O Vereador Ale Alves apresentou o Projeto de Lei do Legislativo nº 051/2024 à Câmara Municipal, o qual “Altera a Lei Municipal nº 3.728/2018, que dispõe sobre a venda de animais domésticos no Município de Guaíba”. A proposta foi encaminhada à Procuradoria pela Presidência para análise nos termos do artigo 94 do Regimento Interno da Câmara Municipal de Vereadores.

2. Mérito:

O artigo 18 da Constituição Federal de 1988, inaugurando o tema da organização do Estado, prevê que “A organização político-administrativa da República Federativa do Brasil compreende a União, os Estados, o Distrito Federal e os Municípios, todos autônomos, nos termos desta Constituição.” O termo “autonomia política”, sob o ponto de vista jurídico, congrega um conjunto de capacidades conferidas aos entes federados para instituir a sua organização, legislação, administração e governo próprios.

A autoadministração e a autolegislação, contemplando o conjunto de competências materiais e legislativas previstas na Constituição Federal para os Municípios, é tratada no artigo 30 da Lei Maior, nos seguintes termos:

Art. 30. Compete aos Municípios:

I - legislar sobre assuntos de interesse local;

II - suplementar a legislação federal e a estadual no que couber;

III - instituir e arrecadar os tributos de sua competência, bem como aplicar suas rendas, sem prejuízo da obrigatoriedade de prestar contas e publicar balancetes nos prazos fixados em lei;

IV - criar, organizar e suprimir distritos, observada a legislação estadual;

V - organizar e prestar, diretamente ou sob regime de concessão ou permissão, os serviços públicos de interesse local, incluído o de transporte coletivo, que tem caráter essencial;

VI - manter, com a cooperação técnica e financeira da União e do Estado, programas de educação infantil e de ensino fundamental; (Redação dada pela Emenda Constitucional nº 53, de 2006)

VII - prestar, com a cooperação técnica e financeira da União e do Estado, serviços de atendimento à saúde da população;

VIII - promover, no que couber, adequado ordenamento territorial, mediante planejamento e controle do uso, do parcelamento e da ocupação do solo urbano;

IX - promover a proteção do patrimônio histórico-cultural local, observada a legislação e a ação fiscalizadora federal e estadual.

A regulamentação que se pretende instituir se insere, efetivamente, na definição de interesse local. Isso porque o Projeto de Lei do Legislativo nº 051/2024, além de veicular matéria de relevância para o Município, não atrelada às competências privativas da União (CF, art. 22), estabelece obrigações que têm fundamento e base no poder de polícia administrativa, visto que se trata de deveres que limitam interesses individuais em prol da coletividade, notadamente no aspecto da saúde, da higiene, da vigilância e da fiscalização sanitária.
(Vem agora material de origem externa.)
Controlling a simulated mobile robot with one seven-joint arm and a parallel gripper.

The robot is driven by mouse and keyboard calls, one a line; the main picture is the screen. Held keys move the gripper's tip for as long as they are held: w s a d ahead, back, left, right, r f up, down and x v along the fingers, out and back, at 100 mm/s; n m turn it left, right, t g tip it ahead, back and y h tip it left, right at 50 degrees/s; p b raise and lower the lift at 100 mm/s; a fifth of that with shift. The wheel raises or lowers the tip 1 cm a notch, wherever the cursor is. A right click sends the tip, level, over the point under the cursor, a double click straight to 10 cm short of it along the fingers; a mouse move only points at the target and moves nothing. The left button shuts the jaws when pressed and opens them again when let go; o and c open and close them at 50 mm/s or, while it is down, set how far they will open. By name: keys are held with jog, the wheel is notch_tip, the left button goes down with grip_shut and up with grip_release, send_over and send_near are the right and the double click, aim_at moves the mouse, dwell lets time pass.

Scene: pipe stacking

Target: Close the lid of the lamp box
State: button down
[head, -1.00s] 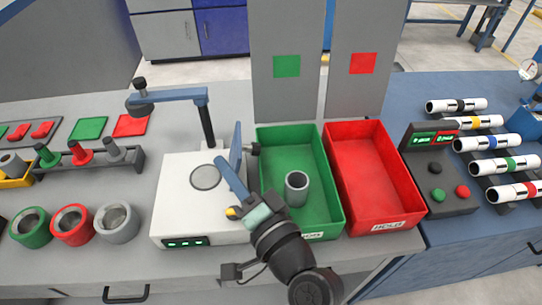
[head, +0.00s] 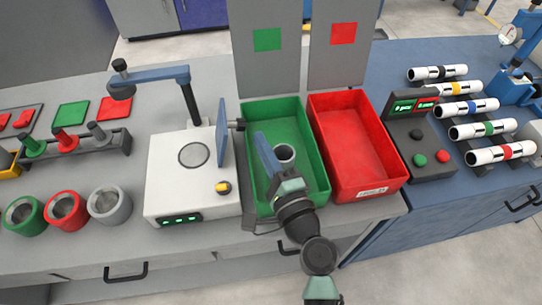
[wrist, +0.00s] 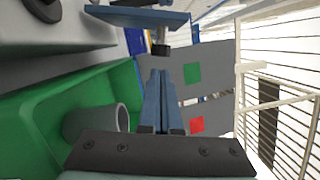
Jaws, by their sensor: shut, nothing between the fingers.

A Constituição Estadual Gaúcha, no art. 13, I, já estabelece um rol de competências deferidas aos Municípios, entre as quais está a de “exercer o poder de polícia administrativa nas matérias de interesse local, tais como proteção à saúde, aí incluídas a vigilância e a fiscalização sanitárias, e proteção ao meio-ambiente, ao sossego, à higiene e à funcionalidade, bem como dispor sobre as penalidades por infração às leis e regulamentos locais.”
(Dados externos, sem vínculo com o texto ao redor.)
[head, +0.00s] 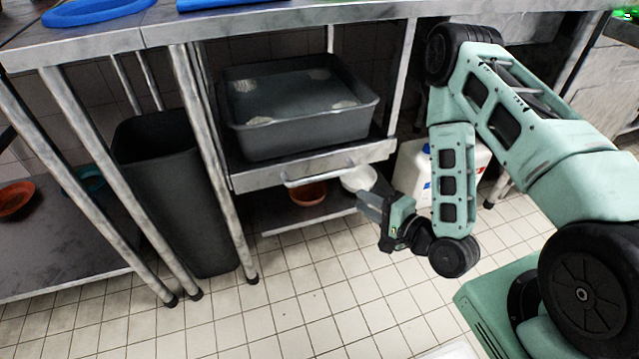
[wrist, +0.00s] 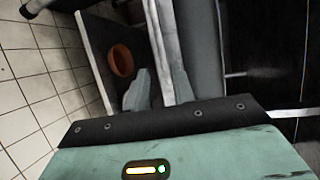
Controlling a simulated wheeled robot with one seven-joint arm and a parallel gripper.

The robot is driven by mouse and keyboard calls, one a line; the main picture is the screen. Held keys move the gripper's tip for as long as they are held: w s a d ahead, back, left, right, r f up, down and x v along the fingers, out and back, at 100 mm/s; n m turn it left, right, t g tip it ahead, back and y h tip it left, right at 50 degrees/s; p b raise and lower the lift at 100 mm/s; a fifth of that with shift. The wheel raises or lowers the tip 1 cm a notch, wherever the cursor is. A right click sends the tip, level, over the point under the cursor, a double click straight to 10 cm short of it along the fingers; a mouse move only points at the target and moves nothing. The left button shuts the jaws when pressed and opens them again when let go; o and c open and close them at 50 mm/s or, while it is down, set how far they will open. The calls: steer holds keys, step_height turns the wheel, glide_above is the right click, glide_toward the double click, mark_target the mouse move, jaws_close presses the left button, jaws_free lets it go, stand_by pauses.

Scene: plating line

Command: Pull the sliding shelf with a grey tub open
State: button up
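The grey tub (head: 300,132) sits on the sliding shelf under the steel counter in the head view. The shelf's metal front (head: 262,178) looks about level with the frame legs. A bar handle (head: 318,181) runs along that front. My gripper (head: 362,194) is just below and right of the handle's right end, pointing up and left at the shelf; I cannot tell whether it touches anything. In the wrist view its two fingers (wrist: 160,88) stand apart, with the pale shelf front (wrist: 158,40) showing between and beyond them. The handle is not clear there.
A dark bin (head: 165,190) is left of the frame. A white container (head: 412,172) stands behind my arm. The tiled floor (head: 300,300) in front of the shelf is clear.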

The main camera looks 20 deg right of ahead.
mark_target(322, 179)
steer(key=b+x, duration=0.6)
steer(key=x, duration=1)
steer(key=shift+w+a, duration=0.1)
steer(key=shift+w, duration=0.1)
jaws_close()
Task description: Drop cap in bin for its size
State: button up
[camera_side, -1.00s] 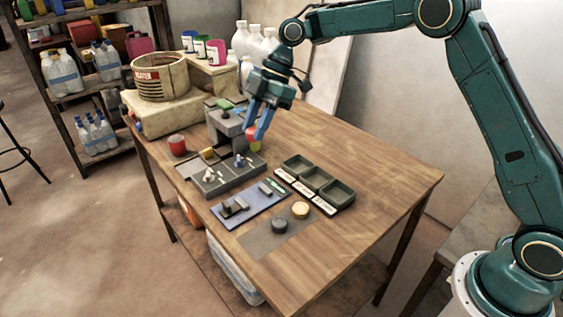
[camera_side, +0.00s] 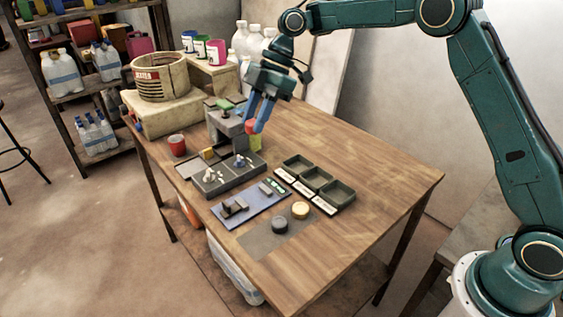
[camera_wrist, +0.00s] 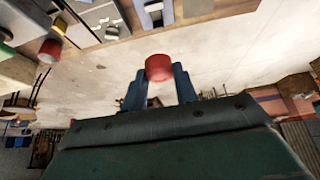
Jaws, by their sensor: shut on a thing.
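My gripper (camera_side: 256,126) is shut on a red cap (camera_side: 250,125) above the back part of the table. In the wrist view the red cap (camera_wrist: 158,68) sits between the two blue fingertips. Three dark green bins (camera_side: 297,165), (camera_side: 315,179), (camera_side: 338,194) stand in a row to the right and nearer the front. White labels lie along their front side, too small to read.
The table's right side is clear.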

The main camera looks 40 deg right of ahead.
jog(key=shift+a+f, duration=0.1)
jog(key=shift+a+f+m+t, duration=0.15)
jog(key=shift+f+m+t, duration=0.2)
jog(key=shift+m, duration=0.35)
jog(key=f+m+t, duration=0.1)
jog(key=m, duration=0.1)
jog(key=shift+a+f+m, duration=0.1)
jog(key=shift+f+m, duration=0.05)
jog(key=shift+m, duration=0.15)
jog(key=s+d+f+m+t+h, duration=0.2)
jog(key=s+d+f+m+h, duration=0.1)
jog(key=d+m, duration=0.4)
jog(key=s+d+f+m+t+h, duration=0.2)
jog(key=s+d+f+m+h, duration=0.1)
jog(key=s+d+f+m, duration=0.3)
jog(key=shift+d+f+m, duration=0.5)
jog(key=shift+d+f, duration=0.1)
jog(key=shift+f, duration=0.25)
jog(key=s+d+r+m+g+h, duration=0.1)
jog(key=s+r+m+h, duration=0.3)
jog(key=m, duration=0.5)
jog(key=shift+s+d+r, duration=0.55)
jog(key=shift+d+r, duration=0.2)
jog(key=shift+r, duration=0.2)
Além disso, a respeito da competência dos Municípios para legislar sobre a proteção e defesa do meio ambiente, transcreve-se a esclarecedora lição de Paulo de Bessa Antunes, um dos maiores expoentes em Direito Ambiental:

Na forma do artigo 23 da Lei Fundamental, os Municípios têm competência administrativa para defender o meio ambiente e combater a poluição. Contudo, os Municípios não estão arrolados entre as pessoas jurídicas de direito público interno encarregadas de legislar sobre meio ambiente. No entanto, seria incorreto e insensato dizer-se que os Municípios não têm competência legislativa em matéria ambiental. O artigo 30 da Constituição Federal atribui aos Municípios competência para legislar sobre: assuntos de interesse local; suplementar a legislação federal e estadual no que couber, promover, no que couber, adequado ordenamento territorial, mediante planejamento e controle do uso, do parcelamento e da ocupação do solo urbano; promover a proteção do patrimônio histórico-cultural local, observada a legislação e a ação fiscalizadora federal e estadual. Está claro que o meio ambiente está incluído no conjunto de atribuições legislativas e administrativas municipais e, em realidade, os Municípios formam um elo fundamental na complexa cadeia de proteção ambiental. A importância dos Municípios é evidente por si mesma, pois as populações e as autoridades locais reúnem amplas condições de bem conhecer os problemas e mazelas ambientais de cada localidade, sendo certo que são as primeiras a localizar e identificar o problema. É através dos Municípios que se pode implementar o princípio ecológico de agir localmente, pensar globalmente.” (‘Direito ambiental’. 8ª ed. Rio de Janeiro: Lumen Juris, 2005, pp. 77-8).

Para sanar quaisquer dúvidas remanescentes sobre a matéria, é importante destacar o entendimento firmado no STF (RE nº 586.224/SP, julgado em 5/3/2015), publicado no Informativo nº 776:

O Município é competente para legislar sobre o meio ambiente, juntamente com a União e o Estado-membro/DF, no limite do seu interesse local e desde que esse regramento seja harmônico com a disciplina estabelecida pelos demais entes federados (art. 24, VI, c/c o art. 30, I e II, da CF/88).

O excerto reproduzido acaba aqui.